Kızılbaşlığın Tarihi, Osmanlılar ile Safevîler arasındaki siyasi mücadelenin bir yansıması olarak Anadolu'dan kopup giden, Safevî Hanedanı'nın hizmet kemerini beline bağlayan ve İran'da hanlık mansıplarıyla onurlanan Kızılbaş Türklerin siyasi ve askerî hikâyesidir. Şamlu, Rumlu, Karamanlu, Tekelü, Ustaclu, Zülkadirli gibi Türklüğü şüphe götürmez bu boylar, istikballerini Şah İsmail'de görüp onun dergâhına varmışlar, böylece Safevî ordusunun çekirdeğini oluşturmuşlardır. Sünnî İslam dünyasının en önemli güçlerinden biri olan Şeybânîlere karşı zafer tacını giyerken kaderin bir cilvesi olarak can düşmanları Yavuz Sultan Selim karşısında Çaldıran'da hezimetin en ağırını yaşamışlardır.
Farsçadan tercüme olan Kızılbaşlığın Tarihi, sadece Kızılbaş Türklerin değil, aynı zamanda Lor ve Kürd gibi İran coğrafyasının başka unsurlarının tarihine de ışık tutar. Muhtemelen kendisi de bir Kızılbaş olan müellif, Müslümanların ilk kıblegâhı olan Kudüs'ü Haçlıların elinden kurtaran büyük İslam kahramanı Selahaddin Eyyûbî'den büyük bir övgü ve sitayişle bahseder. Bu eser, Safevî Devleti'nin kurucusu Şah İsmail'in akrabaları olan Sünnî Akkoyunlular ile çoğunluğu Kızılbaş olan Karakoyunlu Türkmenleri hakkında da paha biçilmez bilgiler sunar.

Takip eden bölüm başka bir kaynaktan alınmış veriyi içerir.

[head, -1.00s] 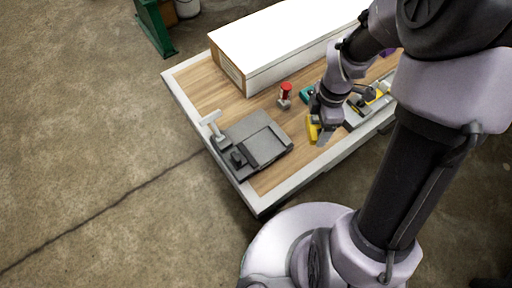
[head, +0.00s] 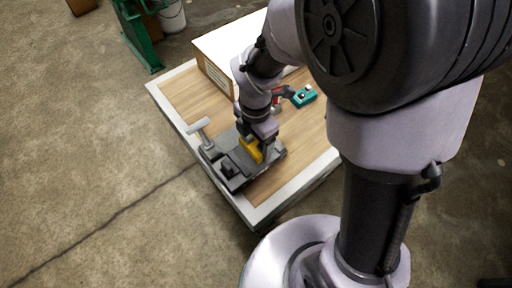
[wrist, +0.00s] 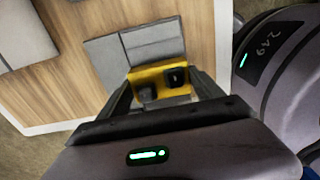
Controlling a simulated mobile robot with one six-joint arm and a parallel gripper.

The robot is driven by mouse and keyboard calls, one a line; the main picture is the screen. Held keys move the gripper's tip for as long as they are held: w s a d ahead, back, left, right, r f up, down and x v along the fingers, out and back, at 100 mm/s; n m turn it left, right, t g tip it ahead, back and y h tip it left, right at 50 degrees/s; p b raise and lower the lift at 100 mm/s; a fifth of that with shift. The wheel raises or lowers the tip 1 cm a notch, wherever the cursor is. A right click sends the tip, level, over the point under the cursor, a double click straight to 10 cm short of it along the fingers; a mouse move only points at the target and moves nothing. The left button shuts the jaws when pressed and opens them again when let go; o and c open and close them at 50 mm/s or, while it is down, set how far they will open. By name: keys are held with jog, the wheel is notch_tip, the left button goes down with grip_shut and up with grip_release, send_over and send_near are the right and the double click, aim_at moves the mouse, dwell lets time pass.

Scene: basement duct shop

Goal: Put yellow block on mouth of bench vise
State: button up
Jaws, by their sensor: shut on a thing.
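The yellow block (head: 251,149) is between the fingers of my gripper (head: 259,148), which is shut on it. The grey bench vise (head: 229,170) sits near the bench's front left corner, and its T-shaped handle (head: 199,126) points to the far left. In the head view the block is over the right part of the vise; I cannot tell whether it touches. In the wrist view the yellow block (wrist: 148,73) shows between both fingers, with flat grey vise surfaces (wrist: 105,60) just beyond it. My gripper hides part of the vise.
The wood-topped bench (head: 180,93) has a pale border. A long white box (head: 222,45) stands along its back, partly hidden by my arm. A teal object (head: 304,96) lies right of my wrist, near a red one (head: 282,93). A green stand (head: 137,35) is on the floor behind.

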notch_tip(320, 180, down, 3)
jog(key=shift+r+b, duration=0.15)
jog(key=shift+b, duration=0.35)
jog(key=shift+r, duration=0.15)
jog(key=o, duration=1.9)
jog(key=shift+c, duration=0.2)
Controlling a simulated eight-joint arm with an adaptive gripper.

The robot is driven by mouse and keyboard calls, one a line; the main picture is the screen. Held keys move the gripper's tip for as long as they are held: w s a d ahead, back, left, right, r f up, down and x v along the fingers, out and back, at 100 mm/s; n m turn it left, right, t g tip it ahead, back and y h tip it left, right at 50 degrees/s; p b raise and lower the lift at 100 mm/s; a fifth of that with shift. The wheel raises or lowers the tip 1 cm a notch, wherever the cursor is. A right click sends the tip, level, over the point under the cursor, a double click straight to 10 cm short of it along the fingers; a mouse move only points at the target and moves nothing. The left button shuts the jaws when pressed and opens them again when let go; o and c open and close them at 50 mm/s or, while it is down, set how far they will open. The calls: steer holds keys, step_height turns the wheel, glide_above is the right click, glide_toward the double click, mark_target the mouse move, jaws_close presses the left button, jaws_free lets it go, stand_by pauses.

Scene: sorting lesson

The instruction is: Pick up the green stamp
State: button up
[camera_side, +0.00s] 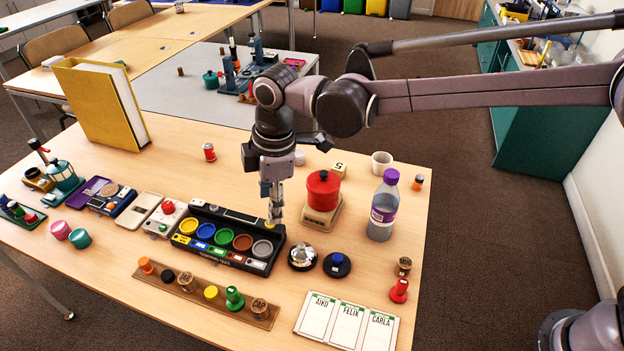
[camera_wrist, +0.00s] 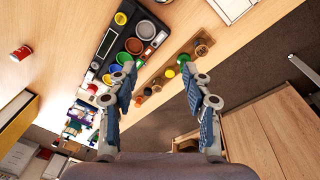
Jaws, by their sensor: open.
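The green stamp (camera_side: 235,298) stands upright on a long wooden rack (camera_side: 221,305) near the table's front edge. In the wrist view a small green top (camera_wrist: 184,58), seemingly this stamp, shows on the rack beside my right fingertip. My gripper (camera_side: 274,212) points down over the back right end of the black tray with coloured pots (camera_side: 258,262), behind and to the right of the stamp. In the wrist view my gripper (camera_wrist: 158,68) has its fingers wide apart with nothing between them that I can see held.
Close on the rack are a yellow piece (camera_side: 211,292), a wooden CAP piece (camera_side: 259,308), a black piece (camera_side: 168,276) and an orange one (camera_side: 146,265). A chrome bell (camera_side: 302,257), name cards (camera_side: 346,322), a red pot (camera_side: 323,190) and a bottle (camera_side: 383,207) stand to the right.

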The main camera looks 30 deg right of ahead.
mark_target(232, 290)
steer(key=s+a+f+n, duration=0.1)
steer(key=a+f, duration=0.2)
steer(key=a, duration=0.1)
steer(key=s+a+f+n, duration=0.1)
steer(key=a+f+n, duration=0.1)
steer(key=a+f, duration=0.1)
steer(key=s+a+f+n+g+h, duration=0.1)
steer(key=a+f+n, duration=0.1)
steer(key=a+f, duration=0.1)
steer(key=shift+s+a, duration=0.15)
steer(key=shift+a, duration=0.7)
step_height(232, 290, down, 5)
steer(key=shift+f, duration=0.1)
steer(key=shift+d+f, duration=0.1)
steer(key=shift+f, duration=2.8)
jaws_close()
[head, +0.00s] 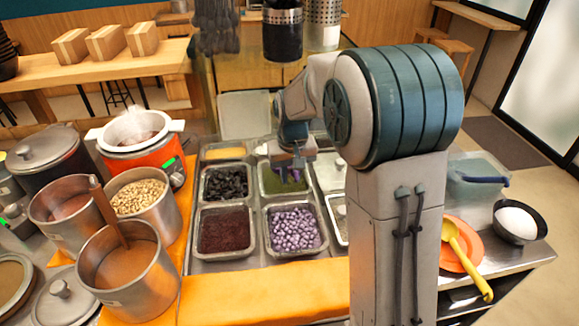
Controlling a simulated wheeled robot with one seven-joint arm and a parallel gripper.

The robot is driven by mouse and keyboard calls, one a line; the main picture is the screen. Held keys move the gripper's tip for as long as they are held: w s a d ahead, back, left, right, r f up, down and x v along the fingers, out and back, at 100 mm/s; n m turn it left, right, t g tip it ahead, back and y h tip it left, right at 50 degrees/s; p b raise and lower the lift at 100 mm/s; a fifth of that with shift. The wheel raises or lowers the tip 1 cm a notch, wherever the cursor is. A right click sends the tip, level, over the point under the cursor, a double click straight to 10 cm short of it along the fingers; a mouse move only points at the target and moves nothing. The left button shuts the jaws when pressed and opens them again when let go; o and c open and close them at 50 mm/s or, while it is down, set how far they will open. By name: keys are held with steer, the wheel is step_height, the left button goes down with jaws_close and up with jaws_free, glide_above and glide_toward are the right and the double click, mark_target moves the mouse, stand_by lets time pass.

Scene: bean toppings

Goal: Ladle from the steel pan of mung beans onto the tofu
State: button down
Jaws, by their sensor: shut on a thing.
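The steel pan of mung beans (270,187) is the green-filled pan in the back row of the counter. My gripper (291,172) is over this pan, pointing down. It is shut on what seems to be a ladle handle; the ladle itself is mostly hidden by the gripper and too small to make out. The tofu (514,221) seems to be the white, rounded mass in a black bowl (541,226) at the right end of the counter, well apart from my gripper.
Pans of purple cubes (295,229), dark red beans (225,229) and black pieces (226,182) surround the mung beans. A yellow ladle (463,255) lies on an orange plate (452,263) near the bowl. Steel pots (127,266) crowd the left. My arm hides the counter's middle right.

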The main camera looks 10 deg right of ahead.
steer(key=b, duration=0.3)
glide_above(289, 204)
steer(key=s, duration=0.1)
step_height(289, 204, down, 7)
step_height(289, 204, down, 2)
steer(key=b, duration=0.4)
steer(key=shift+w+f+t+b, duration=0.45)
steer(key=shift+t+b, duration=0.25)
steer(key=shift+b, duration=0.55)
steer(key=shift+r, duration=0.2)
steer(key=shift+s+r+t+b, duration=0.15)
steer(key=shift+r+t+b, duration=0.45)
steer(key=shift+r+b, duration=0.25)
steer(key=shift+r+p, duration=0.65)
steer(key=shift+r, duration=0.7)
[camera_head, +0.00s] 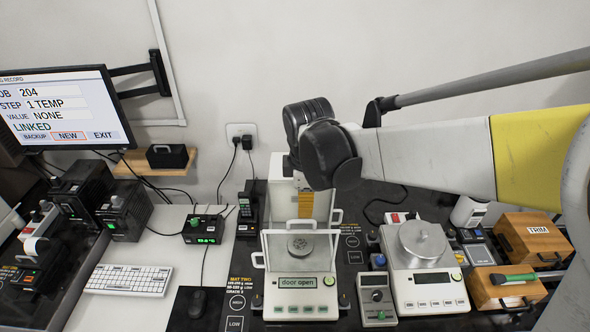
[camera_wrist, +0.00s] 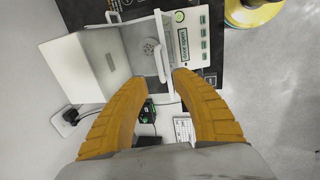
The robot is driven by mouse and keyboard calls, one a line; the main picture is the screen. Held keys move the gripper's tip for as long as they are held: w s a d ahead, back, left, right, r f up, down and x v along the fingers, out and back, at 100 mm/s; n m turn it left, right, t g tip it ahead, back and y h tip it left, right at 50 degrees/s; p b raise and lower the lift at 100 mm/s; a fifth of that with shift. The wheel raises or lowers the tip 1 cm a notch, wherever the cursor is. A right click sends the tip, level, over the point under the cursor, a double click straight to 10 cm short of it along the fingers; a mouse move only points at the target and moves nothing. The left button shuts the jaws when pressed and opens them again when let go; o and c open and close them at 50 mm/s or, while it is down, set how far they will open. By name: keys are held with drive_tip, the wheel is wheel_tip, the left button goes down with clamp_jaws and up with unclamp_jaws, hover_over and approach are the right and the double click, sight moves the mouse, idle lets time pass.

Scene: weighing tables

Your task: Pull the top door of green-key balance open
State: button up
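The balance with a glass draft shield (camera_head: 300,298) stands in the middle of the dark mat. It has a round green key (camera_head: 327,281) on its front, and its display (camera_head: 297,282) reads "door open". Its pan (camera_head: 300,246) shows through the glass. The balance also shows in the wrist view (camera_wrist: 196,35), with white door frames and a tall white rear housing (camera_wrist: 88,68). I cannot tell exactly how the top door stands.
A second balance (camera_head: 430,290) with an open pan stands at the right, beside a small grey meter (camera_head: 376,300). Wooden boxes (camera_head: 533,237) are farther right. A monitor (camera_head: 70,108), keyboard (camera_head: 128,279) and mouse (camera_head: 197,303) are at the left. Cables run behind.

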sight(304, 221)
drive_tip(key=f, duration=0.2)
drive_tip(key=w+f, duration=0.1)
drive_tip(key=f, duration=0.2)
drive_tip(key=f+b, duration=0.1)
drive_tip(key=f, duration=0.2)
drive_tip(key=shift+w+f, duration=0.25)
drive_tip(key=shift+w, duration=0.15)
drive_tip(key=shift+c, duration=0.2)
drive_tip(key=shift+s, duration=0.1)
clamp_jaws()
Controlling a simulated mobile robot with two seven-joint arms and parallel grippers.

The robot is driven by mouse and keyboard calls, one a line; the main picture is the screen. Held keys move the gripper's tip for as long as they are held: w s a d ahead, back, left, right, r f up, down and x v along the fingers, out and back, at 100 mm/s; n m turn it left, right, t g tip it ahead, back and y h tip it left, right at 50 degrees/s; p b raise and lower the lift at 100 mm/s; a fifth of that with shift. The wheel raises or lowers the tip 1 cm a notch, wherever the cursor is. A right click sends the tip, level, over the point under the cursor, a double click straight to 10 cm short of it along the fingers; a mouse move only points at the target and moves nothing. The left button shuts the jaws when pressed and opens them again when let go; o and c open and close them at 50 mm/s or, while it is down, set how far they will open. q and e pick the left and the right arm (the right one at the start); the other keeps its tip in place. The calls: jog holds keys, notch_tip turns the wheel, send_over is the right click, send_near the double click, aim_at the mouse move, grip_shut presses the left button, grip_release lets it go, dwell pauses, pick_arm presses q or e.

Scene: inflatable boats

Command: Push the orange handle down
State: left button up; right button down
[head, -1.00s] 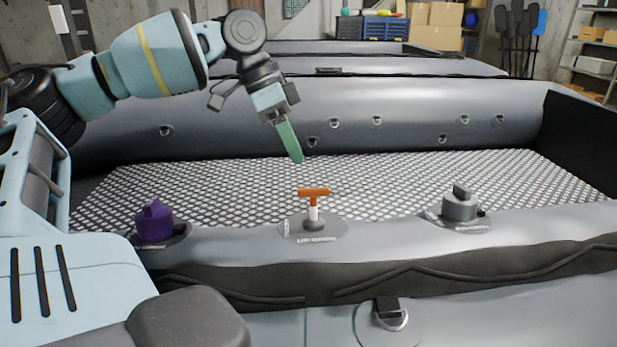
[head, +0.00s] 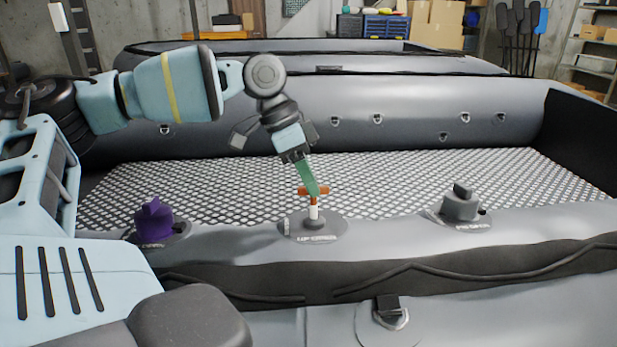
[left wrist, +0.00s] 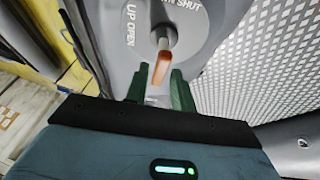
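The orange handle (head: 324,190) is a T-shaped bar on a white stem, standing up from a round grey valve plate (head: 296,232) on the near boat tube. My left gripper (head: 317,194), with green fingers, comes down from the upper left and overlaps the handle in the head view. The plate reads "UP OPEN" and a partly cut "SHUT". My right gripper is not in view.
A purple valve cap (head: 154,222) sits left of the handle and a grey valve cap (head: 460,205) right of it, both on the same tube. The patterned boat floor (head: 420,180) behind is clear. Further boats lie beyond.

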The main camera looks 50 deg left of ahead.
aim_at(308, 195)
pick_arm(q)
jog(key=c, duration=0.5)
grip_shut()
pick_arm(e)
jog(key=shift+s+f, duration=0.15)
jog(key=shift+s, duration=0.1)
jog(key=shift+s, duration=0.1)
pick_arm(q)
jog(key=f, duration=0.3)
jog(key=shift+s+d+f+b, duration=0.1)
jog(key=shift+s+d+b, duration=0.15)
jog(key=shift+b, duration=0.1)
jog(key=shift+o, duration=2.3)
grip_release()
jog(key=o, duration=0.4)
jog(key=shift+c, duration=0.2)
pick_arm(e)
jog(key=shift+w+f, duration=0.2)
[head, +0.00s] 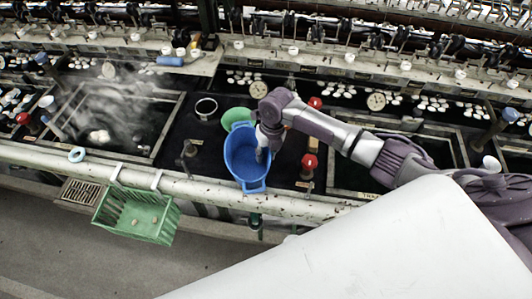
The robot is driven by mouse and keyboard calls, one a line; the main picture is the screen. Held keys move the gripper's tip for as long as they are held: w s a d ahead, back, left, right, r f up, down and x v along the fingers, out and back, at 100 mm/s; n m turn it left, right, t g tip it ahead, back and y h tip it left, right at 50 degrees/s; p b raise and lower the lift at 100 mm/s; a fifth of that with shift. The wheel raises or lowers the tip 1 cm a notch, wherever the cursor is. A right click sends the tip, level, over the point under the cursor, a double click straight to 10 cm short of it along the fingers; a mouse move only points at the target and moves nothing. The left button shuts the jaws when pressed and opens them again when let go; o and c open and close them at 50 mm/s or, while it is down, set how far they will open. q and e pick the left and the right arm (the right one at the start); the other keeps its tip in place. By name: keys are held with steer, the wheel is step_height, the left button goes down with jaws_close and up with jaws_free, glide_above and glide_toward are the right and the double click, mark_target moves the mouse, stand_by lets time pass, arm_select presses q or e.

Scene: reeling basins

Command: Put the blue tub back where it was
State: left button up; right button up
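The blue tub (243,161) is an oval open container with a handle loop at its near end. It stands on the dark top between the basins, its near end by the pale front pipe. My right gripper (264,152) points down at the tub's right rim, with its fingertips hidden or too small to read. I cannot tell whether it grips the rim. My left gripper is not in view.
A green bowl (236,118) sits just behind the tub. A dark cup (206,108) stands to the left, and a red valve knob (309,161) to the right. A green basket (137,215) hangs on the front pipe (300,207). A steaming basin (120,115) lies left.

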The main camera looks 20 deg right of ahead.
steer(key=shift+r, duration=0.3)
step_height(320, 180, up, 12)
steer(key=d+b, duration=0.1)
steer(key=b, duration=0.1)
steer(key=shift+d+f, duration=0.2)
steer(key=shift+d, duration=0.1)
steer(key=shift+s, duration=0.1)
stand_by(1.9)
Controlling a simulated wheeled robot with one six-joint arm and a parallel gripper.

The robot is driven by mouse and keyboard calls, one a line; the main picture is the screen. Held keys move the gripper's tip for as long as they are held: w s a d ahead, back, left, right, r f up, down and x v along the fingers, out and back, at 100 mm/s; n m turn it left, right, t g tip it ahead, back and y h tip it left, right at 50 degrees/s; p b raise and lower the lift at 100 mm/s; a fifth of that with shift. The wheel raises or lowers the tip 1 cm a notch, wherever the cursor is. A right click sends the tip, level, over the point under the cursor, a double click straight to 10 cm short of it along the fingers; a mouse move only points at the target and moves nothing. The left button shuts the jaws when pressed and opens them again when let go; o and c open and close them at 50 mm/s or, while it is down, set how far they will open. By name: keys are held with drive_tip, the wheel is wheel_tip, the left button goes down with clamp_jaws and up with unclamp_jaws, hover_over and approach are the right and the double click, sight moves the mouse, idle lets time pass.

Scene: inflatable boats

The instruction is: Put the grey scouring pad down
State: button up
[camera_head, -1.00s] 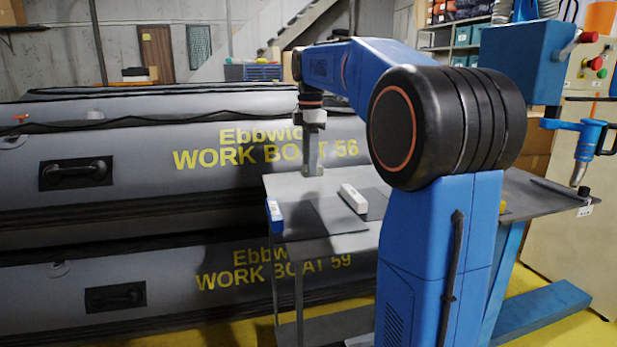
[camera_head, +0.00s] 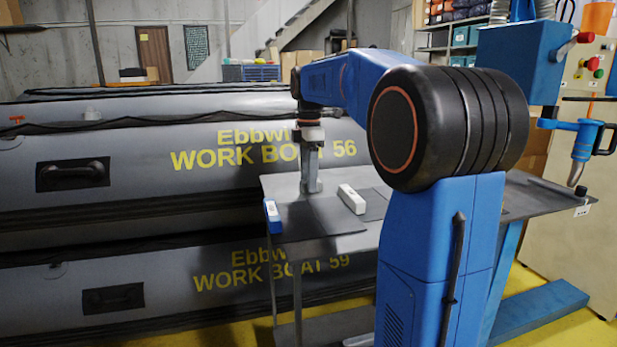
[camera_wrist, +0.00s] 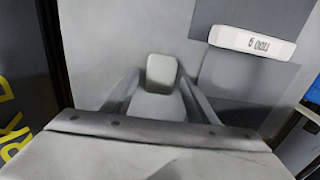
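The grey scouring pad (camera_wrist: 161,72) is a small, light grey block with rounded corners, and it sits between my fingertips in the wrist view. My gripper (camera_wrist: 160,80) appears shut on it, with a finger along each side. In the head view my gripper (camera_head: 311,188) points straight down at the back left part of the grey table (camera_head: 335,242), with its tips at or just above the top. The pad is too small to make out there, and whether its underside touches the table is hidden.
A white labelled block (camera_head: 352,199) lies right of my gripper on a darker grey patch, also in the wrist view (camera_wrist: 252,41). A blue and white block (camera_head: 272,216) stands at the table's left edge. Grey boats (camera_head: 130,165) are stacked to the left.

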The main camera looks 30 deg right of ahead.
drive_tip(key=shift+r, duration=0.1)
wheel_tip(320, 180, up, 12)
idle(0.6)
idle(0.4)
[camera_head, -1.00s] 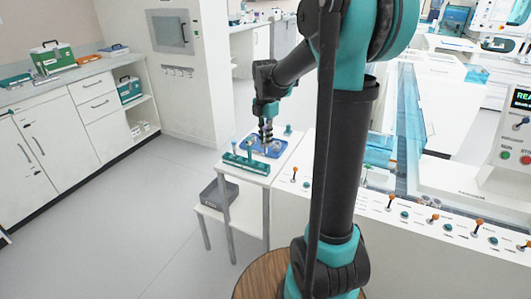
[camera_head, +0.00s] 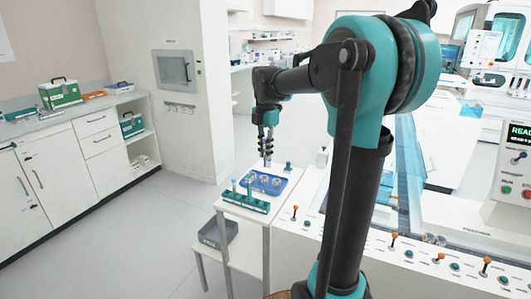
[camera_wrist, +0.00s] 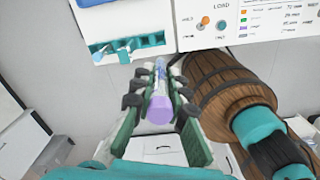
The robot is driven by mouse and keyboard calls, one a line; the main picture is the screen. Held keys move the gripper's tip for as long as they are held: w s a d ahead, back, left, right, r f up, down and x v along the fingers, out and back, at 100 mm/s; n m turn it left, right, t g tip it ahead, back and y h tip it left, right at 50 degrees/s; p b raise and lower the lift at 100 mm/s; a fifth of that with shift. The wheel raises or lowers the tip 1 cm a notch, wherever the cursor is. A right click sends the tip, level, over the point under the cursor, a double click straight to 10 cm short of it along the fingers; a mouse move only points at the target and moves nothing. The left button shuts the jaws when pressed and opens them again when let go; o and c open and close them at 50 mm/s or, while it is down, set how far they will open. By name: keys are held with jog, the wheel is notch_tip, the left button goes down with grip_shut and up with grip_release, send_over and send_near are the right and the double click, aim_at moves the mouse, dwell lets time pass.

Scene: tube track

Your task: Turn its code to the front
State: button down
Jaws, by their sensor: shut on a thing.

Keza Osmanlılar, Safevîler, Şeybânîler, Memlûklar, Eyyûbîler gibi devletlere dair de naklettiği bilgiler hasebiyle Orta ve Yeni Çağlar İslam dünyası üzerine araştırma yapanların asla göz ardı edemeyeceği bir kaynak eserdir. Neredeyse bine yakın tarihî şahsiyetin geçtiği bu kitap görülmeden tamamlanan çalışmaların bir yönü eksik kalacaktır. Kızılbaşlığın Tarihi'nin, en az araştırmacılar kadar, konuya meraklı okurların da ilgisini çekeceğine şüphemiz yoktur.